Sentado en su escritorio el Ministro Juan Silva me recibió afectuoso y educado, como hace con toda la gente. En un tono amable y profesional hizo un recuento del estado de las cosas, y me explicó que el Gobernador Mario Marín tendría acceso al expediente completo para que su defensa argumentara. ¿Qué no se trata de una investigación en la cual todas y todos tenemos que dar nuestras pruebas, nuestros testimonios, y la Suprema Corte valorar los hechos concretos y los indicios? Silva me explicó que, dados los resultados, el pleno de la Corte había decidido que se le diera una segunda oportunidad al Gobernador. ¿Y si el resultado hubiese sido al revés, a mí, la ciudadana sin poder político, me habrían dado una segunda oportunidad? El Ministro guardó silencio antes de explicarme que pasarán algunos meses para que la Suprema Corte vote en el pleno. Una sensación conocida subió por mi espina dorsal. La imagen del viaje en la carretera con los judiciales relampagueó en mi mente: los momentos en los que me sentí agradecida con mis captores porque no cumplían sus amenazas de ultimar mi vida, la incesante corriente eléctrica de adrenalina cuando alimentaban mi esperanza al permitirme hablar por teléfono y, acto seguido, arrebatármelo mientras la voz de mis familiares preguntaba:"¿Quién es... bueno... bueno?".

Conózcala

 

Nombre: Lydia Cacho Ribeiro.

Edad: Nacida en la Ciudad de México el 12 de abril de 1963.

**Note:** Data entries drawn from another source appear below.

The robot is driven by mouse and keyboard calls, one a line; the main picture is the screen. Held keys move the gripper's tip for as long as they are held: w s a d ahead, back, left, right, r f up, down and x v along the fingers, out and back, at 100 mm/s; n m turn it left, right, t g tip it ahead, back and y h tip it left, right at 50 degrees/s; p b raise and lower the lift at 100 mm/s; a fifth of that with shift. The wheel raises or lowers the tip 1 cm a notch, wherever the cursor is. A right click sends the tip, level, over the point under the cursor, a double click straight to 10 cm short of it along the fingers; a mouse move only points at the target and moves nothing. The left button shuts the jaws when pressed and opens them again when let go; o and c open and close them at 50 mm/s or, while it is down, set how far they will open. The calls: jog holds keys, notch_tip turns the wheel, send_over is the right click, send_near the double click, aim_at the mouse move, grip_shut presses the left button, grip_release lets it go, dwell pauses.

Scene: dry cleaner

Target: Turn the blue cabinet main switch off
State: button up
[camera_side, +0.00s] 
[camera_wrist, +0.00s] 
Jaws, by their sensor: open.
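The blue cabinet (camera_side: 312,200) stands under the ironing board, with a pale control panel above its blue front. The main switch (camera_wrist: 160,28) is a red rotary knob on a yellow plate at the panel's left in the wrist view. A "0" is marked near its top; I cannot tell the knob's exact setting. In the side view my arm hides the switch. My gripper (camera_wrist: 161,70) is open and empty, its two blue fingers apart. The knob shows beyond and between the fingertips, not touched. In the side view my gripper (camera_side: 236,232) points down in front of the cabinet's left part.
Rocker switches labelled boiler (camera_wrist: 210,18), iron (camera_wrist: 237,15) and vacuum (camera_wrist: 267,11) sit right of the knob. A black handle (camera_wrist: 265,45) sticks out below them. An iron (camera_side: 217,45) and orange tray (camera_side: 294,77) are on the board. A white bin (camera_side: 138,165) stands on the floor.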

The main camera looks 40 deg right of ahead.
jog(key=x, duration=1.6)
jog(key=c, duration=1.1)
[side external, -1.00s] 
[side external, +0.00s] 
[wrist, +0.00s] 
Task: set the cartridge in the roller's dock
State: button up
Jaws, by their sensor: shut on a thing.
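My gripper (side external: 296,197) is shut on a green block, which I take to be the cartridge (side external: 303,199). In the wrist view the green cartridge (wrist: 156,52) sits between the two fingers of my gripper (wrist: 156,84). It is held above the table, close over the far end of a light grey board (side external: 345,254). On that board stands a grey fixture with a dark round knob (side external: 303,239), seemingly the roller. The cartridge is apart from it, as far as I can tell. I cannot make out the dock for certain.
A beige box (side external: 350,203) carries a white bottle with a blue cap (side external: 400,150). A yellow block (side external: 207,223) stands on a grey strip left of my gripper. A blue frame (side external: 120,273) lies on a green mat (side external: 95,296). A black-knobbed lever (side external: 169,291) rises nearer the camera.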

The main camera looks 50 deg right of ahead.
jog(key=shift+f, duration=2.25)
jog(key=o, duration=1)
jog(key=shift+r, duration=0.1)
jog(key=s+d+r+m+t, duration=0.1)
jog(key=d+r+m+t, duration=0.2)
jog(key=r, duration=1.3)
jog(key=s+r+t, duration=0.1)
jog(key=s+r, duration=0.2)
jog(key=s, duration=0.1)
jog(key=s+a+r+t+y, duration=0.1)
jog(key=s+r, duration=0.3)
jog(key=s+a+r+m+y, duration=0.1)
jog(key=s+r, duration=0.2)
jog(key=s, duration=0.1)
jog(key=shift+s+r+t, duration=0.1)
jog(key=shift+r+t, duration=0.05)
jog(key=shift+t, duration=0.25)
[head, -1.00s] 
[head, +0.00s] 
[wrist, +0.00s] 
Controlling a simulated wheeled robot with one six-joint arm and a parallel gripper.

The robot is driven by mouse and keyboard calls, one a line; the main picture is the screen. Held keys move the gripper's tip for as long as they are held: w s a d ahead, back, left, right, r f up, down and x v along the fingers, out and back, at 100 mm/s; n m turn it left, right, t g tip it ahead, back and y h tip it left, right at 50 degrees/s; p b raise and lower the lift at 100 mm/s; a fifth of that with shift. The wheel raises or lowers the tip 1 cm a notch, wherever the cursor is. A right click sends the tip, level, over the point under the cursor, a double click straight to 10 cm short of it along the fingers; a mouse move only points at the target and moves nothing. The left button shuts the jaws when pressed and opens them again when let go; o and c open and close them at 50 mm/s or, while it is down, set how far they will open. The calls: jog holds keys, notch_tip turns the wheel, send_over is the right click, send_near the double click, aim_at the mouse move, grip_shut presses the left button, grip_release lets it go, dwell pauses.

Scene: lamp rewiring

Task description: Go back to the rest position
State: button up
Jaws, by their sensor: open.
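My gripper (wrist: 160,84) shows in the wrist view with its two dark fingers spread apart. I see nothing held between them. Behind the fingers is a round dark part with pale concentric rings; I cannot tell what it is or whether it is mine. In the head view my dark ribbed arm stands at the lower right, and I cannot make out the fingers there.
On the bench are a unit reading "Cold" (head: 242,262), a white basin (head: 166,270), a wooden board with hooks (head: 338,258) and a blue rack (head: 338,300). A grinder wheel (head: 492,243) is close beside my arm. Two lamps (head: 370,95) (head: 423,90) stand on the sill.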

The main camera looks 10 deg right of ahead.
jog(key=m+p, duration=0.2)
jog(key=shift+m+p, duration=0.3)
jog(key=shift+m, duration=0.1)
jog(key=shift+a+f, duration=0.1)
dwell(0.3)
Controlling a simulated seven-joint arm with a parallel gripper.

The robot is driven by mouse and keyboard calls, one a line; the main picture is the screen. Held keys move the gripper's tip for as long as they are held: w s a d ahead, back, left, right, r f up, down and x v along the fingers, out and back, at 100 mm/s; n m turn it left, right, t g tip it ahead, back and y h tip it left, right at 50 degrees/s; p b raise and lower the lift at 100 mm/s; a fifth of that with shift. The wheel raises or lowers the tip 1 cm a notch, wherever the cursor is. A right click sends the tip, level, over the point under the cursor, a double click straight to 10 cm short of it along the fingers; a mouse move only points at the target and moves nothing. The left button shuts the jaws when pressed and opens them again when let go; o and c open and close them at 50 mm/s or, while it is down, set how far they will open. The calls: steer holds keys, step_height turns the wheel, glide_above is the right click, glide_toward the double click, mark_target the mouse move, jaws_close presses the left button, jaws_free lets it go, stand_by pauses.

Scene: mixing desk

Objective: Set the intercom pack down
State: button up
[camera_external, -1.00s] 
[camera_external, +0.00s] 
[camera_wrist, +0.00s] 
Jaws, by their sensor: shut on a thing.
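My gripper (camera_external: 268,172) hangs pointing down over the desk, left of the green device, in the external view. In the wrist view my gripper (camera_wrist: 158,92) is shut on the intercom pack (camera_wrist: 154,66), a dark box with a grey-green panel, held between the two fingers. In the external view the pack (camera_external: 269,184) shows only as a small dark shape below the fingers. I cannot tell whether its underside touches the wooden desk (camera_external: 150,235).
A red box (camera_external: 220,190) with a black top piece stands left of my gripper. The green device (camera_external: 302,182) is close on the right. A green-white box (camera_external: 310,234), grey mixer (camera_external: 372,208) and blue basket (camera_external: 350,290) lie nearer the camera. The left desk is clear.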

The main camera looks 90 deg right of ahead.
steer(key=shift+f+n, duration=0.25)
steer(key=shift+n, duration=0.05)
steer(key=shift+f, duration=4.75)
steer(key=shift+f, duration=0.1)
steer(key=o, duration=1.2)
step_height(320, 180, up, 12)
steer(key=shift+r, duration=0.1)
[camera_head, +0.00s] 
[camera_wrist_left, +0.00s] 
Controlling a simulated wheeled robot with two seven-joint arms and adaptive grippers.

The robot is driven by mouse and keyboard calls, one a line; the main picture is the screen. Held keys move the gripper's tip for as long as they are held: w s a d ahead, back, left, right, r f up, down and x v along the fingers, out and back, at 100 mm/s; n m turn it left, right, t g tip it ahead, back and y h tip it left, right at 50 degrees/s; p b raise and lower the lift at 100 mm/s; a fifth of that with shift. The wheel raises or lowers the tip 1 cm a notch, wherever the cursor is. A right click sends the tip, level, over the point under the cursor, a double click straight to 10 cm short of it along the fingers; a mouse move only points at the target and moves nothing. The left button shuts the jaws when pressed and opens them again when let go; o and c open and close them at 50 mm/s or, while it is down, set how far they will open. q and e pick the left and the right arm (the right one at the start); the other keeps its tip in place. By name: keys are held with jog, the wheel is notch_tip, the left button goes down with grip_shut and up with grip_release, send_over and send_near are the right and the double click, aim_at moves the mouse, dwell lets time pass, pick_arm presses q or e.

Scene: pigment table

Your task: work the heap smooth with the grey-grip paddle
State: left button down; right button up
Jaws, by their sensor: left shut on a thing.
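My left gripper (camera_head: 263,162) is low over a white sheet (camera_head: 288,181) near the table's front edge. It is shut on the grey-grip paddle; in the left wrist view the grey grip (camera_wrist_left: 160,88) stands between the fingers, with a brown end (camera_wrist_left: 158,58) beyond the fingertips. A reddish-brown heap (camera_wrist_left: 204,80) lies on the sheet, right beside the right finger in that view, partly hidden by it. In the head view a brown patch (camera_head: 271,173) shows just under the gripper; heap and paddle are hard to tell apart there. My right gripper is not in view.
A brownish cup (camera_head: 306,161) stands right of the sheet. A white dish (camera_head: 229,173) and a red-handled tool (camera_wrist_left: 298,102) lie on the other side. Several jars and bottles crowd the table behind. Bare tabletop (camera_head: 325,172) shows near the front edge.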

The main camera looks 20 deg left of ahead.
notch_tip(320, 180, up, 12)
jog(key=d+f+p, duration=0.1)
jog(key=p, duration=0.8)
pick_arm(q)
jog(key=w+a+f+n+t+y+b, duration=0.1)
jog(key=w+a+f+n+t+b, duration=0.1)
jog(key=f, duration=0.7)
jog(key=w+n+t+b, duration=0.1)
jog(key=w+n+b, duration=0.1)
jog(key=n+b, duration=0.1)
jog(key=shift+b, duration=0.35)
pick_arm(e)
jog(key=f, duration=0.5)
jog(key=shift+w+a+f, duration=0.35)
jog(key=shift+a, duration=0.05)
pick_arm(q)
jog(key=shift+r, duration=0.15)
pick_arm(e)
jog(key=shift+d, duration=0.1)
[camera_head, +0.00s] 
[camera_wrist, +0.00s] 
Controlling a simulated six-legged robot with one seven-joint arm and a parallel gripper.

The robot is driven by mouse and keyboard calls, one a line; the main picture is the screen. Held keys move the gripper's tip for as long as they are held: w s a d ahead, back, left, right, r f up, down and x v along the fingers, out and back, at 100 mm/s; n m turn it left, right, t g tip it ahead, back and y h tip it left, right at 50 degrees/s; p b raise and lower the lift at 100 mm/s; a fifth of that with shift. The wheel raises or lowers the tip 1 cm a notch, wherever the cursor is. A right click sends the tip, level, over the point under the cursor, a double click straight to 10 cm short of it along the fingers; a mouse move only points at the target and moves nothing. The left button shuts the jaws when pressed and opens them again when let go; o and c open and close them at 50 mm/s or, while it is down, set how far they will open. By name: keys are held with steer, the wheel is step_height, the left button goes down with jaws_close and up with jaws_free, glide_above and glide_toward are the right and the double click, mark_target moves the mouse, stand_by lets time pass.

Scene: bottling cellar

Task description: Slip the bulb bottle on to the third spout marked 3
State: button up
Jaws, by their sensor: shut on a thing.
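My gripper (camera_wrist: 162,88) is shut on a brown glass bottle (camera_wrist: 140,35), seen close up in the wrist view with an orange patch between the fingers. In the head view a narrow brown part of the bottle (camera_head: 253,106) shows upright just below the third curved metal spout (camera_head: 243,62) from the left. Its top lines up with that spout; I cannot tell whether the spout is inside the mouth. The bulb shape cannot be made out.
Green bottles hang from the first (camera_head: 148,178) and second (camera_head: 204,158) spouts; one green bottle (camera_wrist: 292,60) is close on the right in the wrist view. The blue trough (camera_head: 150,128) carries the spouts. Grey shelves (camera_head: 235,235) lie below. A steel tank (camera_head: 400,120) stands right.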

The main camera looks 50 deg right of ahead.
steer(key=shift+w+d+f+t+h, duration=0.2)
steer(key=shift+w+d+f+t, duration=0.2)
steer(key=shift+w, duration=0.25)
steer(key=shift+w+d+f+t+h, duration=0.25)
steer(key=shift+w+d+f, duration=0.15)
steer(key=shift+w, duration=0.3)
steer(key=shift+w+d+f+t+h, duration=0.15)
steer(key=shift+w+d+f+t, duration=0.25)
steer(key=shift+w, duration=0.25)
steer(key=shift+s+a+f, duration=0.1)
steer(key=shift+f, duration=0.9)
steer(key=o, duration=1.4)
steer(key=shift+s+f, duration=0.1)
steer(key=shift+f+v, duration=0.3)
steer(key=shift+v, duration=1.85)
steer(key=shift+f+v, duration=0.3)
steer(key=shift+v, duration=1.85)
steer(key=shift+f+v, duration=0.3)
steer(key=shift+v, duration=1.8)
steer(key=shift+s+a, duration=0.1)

Experiencia: Periodista y escritora mexicana, es también activista por los derechos humanos y especialmente los de la mujer.

Es autora del libro Los Demonios del Edén en la cual denuncia a la mafia de la pederastia en México, implicando a varios personajes públicos, como Kamel Nacif y Jean Succar Kuri (líder de organización de pederastas).